(Manipulation episode records)
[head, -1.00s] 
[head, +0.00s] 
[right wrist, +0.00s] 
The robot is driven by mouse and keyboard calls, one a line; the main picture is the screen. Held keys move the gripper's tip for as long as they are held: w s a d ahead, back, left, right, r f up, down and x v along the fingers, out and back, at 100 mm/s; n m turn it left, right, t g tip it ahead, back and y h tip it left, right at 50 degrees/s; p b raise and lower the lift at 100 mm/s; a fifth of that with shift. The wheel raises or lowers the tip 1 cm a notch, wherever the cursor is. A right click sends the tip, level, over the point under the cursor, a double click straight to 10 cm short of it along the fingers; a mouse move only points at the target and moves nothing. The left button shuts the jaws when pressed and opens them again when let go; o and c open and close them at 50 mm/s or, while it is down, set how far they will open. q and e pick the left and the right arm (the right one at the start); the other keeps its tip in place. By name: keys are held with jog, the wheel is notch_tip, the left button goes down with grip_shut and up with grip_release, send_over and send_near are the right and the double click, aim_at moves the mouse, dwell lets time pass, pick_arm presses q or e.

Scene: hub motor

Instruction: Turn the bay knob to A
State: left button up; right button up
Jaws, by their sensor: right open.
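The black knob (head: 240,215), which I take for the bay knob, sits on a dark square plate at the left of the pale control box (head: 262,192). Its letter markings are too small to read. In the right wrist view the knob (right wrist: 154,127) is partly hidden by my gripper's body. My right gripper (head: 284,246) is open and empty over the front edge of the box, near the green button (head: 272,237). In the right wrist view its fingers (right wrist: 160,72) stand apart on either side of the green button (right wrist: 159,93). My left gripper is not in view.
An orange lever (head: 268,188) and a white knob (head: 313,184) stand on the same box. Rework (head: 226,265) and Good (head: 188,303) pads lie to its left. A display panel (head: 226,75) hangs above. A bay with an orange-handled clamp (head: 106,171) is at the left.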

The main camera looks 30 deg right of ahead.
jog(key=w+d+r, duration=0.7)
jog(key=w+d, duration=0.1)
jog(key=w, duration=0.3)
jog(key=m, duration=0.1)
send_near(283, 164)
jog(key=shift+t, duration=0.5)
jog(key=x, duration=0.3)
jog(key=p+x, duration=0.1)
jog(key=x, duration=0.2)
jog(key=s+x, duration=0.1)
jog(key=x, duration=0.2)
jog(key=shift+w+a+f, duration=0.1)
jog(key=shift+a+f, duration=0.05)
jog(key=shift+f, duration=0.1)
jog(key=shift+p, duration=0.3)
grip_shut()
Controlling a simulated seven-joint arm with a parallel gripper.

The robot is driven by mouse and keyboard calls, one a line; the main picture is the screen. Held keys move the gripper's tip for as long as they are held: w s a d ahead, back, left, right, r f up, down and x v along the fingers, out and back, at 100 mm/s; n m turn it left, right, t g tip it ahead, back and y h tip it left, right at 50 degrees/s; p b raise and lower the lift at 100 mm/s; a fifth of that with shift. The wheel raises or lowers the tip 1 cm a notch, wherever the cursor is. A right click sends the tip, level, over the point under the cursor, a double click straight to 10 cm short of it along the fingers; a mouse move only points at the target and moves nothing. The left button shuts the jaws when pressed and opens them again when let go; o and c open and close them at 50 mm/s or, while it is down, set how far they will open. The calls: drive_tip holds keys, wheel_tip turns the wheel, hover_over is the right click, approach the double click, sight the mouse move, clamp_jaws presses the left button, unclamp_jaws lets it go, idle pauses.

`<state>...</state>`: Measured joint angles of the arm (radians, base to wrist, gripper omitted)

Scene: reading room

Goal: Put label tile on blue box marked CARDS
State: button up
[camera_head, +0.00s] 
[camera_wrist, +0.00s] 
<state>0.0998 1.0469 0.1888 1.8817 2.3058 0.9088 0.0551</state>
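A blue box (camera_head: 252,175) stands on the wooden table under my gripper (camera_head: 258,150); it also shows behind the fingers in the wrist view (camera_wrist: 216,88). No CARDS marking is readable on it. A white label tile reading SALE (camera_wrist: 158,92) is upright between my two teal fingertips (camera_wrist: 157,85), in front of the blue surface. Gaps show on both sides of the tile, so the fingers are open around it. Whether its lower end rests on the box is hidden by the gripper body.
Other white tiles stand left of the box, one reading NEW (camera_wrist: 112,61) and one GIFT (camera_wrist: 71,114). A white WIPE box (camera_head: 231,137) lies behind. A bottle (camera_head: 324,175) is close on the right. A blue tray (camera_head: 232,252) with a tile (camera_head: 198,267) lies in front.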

_Stated task_:
Consider the entries above and return each line with the string "joint".

_Problem solution_:
Controlling a simulated seven-joint arm with a parallel gripper.
`<state>...</state>`: Measured joint angles of the arm (radians, base to wrist, gripper omitted)

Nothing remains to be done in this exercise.